=== Material shown ===

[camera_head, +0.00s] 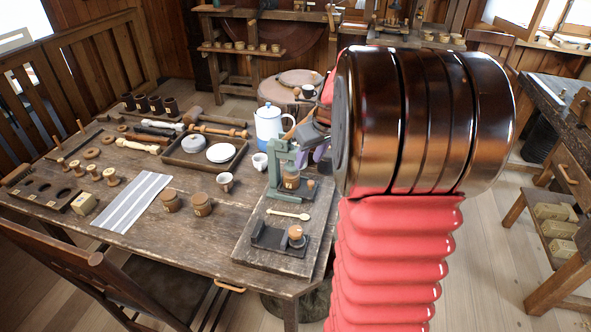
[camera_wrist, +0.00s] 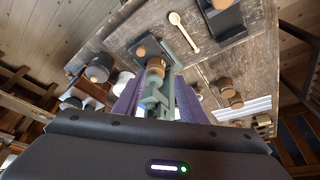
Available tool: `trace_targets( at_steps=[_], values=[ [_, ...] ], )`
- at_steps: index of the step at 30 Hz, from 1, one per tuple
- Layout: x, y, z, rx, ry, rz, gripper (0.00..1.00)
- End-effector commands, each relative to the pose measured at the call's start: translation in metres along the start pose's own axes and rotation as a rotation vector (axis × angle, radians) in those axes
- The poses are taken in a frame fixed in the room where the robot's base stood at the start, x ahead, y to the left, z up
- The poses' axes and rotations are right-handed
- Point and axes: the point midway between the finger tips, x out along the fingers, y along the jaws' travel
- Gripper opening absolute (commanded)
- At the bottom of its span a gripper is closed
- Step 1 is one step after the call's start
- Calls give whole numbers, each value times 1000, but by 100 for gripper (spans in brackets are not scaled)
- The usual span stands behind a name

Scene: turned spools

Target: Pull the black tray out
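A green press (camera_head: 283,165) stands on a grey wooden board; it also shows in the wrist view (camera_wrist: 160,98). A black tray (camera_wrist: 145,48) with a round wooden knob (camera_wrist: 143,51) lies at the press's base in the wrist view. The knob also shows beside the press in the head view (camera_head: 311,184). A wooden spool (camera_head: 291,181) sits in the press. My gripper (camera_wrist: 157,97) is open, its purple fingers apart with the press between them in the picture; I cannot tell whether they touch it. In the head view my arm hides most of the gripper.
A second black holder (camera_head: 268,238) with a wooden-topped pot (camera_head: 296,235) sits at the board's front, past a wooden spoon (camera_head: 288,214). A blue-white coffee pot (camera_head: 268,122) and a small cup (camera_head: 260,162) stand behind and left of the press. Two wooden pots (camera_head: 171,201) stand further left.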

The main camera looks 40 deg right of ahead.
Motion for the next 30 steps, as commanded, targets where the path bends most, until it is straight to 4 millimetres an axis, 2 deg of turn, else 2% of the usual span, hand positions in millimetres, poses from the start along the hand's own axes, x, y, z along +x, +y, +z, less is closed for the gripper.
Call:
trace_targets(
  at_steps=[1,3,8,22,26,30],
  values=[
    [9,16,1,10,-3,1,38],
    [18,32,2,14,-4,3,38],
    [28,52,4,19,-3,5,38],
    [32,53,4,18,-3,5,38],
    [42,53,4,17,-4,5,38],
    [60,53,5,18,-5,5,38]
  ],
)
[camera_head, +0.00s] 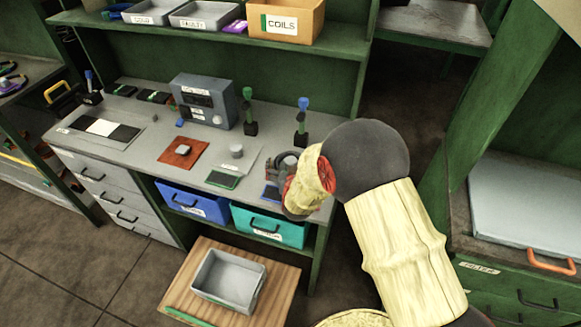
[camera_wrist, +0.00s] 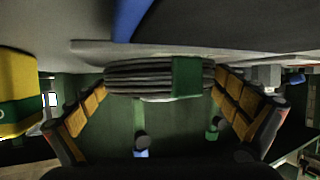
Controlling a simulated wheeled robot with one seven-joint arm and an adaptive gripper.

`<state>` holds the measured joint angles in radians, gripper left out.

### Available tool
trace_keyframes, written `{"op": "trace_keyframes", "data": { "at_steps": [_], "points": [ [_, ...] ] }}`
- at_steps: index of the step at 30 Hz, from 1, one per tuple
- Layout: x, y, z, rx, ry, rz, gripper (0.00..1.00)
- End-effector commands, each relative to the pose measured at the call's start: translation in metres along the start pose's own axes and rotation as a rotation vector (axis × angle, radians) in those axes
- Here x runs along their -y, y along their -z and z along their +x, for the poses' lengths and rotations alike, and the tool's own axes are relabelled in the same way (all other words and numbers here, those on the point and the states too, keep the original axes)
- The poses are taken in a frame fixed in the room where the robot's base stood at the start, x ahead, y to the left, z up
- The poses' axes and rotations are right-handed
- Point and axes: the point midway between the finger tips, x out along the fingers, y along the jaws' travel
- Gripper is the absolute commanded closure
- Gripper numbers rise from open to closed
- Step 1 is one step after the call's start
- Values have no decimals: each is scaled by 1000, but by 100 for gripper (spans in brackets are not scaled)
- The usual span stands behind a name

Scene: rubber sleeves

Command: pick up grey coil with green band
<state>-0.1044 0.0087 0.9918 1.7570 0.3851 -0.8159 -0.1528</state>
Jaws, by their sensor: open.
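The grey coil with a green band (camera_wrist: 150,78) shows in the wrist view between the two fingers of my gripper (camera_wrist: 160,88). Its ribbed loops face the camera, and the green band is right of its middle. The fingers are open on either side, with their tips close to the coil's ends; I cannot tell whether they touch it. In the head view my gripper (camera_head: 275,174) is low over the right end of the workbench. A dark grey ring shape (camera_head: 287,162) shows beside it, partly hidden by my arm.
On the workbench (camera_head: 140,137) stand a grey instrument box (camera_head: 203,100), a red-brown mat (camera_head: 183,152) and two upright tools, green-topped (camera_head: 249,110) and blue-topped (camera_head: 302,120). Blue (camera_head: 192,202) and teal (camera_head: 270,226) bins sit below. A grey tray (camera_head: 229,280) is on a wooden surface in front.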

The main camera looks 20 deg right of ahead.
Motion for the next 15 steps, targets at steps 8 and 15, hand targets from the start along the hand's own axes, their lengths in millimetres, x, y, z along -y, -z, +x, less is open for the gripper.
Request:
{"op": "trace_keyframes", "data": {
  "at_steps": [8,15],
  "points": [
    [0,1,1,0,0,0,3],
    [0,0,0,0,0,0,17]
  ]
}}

===

**Goal**
Filter the entries above down to the lines containing the word "Scene".

**Answer to the exercise**
Scene: turned spools
Scene: rubber sleeves

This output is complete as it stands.